New German govt sworn in, faced with climate 'project of immense proportions'
Clean Energy Wire
Two and a half months after the general elections, Germany officially has a new government. Olaf Scholz was elected chancellor by parliament with 395 out of 707 votes, making him the fourth Social Democrat (SPD) politician to become head of a German government since 1950. Afterwards, Scholz and his new cabinet received their appointment certificates from president Frank-Walter Steinmeier, marking the official end to 16 years of Angela Merkel’s leadership. Steinmeier said that the new government had taken on a project of “immense proportions” by focusing on climate action, a faster energy transition and a transition to a climate neutral economy.

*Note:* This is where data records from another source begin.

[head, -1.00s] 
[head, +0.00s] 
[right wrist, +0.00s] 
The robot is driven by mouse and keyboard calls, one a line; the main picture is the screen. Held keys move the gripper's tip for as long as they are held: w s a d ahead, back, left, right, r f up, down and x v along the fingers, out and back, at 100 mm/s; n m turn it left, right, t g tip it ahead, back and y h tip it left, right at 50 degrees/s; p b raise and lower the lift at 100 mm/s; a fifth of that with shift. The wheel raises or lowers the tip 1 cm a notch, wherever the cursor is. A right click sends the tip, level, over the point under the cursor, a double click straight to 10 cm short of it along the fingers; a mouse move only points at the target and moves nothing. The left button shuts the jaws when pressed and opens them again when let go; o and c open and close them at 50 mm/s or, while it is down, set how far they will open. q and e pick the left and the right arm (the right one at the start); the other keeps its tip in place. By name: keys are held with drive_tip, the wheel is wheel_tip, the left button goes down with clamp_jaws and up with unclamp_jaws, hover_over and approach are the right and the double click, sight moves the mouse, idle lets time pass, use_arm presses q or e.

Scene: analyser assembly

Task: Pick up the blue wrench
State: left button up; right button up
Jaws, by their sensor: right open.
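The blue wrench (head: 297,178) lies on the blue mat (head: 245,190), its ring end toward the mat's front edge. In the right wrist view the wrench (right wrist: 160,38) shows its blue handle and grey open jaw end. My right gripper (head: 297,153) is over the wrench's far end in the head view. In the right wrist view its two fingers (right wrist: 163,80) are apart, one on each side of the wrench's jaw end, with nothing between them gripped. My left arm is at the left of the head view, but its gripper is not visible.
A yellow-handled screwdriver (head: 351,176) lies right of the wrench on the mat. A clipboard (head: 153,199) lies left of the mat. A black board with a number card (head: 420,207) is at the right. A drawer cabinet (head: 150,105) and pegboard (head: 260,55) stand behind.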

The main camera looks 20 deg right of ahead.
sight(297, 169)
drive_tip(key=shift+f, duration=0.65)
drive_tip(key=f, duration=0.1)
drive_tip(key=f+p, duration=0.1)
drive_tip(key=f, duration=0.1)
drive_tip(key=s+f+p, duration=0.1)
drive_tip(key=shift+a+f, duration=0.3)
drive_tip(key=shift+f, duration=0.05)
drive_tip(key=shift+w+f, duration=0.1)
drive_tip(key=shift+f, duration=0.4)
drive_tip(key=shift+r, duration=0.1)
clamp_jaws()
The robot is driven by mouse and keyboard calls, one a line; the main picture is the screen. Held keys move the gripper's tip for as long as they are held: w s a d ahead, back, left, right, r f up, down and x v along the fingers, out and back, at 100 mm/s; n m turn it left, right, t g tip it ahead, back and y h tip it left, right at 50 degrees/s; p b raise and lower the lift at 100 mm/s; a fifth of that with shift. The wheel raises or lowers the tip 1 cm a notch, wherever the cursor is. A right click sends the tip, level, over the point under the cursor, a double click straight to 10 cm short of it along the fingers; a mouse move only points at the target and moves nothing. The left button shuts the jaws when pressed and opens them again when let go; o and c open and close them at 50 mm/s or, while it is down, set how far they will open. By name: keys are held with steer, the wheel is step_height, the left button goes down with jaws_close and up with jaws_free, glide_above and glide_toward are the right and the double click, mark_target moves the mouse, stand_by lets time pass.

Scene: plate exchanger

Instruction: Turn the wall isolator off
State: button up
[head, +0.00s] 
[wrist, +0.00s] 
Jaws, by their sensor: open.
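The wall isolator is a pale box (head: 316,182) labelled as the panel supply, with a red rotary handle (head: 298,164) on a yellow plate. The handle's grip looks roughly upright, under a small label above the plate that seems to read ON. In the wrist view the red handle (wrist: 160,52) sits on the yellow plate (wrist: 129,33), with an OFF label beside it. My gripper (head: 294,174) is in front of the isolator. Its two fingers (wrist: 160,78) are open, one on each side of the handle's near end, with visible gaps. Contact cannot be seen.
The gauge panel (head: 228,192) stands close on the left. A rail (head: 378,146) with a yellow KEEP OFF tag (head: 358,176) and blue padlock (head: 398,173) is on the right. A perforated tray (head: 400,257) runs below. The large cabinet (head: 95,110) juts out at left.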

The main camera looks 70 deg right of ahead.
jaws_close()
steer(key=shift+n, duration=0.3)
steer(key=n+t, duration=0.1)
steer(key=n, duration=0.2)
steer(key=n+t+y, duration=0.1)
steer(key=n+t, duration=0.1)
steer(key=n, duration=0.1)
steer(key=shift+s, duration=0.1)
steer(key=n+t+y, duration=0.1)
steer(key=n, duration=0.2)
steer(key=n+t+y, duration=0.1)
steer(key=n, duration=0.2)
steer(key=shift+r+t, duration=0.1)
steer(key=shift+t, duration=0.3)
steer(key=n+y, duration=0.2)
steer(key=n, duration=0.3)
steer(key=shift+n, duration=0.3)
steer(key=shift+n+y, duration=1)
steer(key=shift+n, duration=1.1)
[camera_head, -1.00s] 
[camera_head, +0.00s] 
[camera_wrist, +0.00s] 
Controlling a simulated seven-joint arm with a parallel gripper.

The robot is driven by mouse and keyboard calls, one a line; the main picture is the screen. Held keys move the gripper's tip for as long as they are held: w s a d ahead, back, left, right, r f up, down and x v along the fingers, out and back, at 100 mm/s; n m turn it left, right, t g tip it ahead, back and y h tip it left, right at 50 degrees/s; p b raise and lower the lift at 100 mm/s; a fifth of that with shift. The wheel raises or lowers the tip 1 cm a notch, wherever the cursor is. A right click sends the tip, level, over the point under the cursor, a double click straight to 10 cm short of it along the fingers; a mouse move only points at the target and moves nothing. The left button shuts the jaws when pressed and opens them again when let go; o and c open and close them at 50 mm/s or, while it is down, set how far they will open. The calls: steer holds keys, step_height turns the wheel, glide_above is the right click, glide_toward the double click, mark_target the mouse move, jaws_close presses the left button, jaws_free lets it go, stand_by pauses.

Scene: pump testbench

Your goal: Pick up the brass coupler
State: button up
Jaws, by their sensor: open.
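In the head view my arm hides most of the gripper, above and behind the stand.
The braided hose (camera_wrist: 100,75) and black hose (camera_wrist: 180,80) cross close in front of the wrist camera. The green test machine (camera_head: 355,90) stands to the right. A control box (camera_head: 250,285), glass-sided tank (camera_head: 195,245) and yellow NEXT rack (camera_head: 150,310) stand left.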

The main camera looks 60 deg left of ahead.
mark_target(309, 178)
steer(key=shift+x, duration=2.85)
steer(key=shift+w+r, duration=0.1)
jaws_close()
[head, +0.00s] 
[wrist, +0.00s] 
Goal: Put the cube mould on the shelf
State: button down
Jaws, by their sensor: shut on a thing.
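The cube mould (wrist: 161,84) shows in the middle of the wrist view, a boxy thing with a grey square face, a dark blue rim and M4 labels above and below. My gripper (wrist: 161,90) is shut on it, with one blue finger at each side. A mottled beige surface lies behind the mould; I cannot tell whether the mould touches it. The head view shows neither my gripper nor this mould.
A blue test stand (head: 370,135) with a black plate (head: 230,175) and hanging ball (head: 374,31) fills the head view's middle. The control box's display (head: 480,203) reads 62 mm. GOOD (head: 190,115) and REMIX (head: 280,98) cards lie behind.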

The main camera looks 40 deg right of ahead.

The new government is formed by a three-party coalition of the Social Democrats (SPD), the Green Party and the Free Democrats (FDP) and due to their party colours known as the “traffic light” coalition. The parties’ coalition agreement has a strong focus on energy and climate issues, including an earlier phase-out of coal power and increased targets for renewables and e-cars. This and the creation of a new super-ministry for economy and climate headed by a Green Party politician, has the renewables industry and climate NGOs and activists hoping to see unprecedented changes to the country’s climate policies and emission cuts in all sectors.
Scholz will make his first international appearance on 10 December, when he visits French President Emmanuel Macron in Paris, traditionally the first journey taken by a new chancellor, as well as the European Commission and Nato headquarters in Brussels.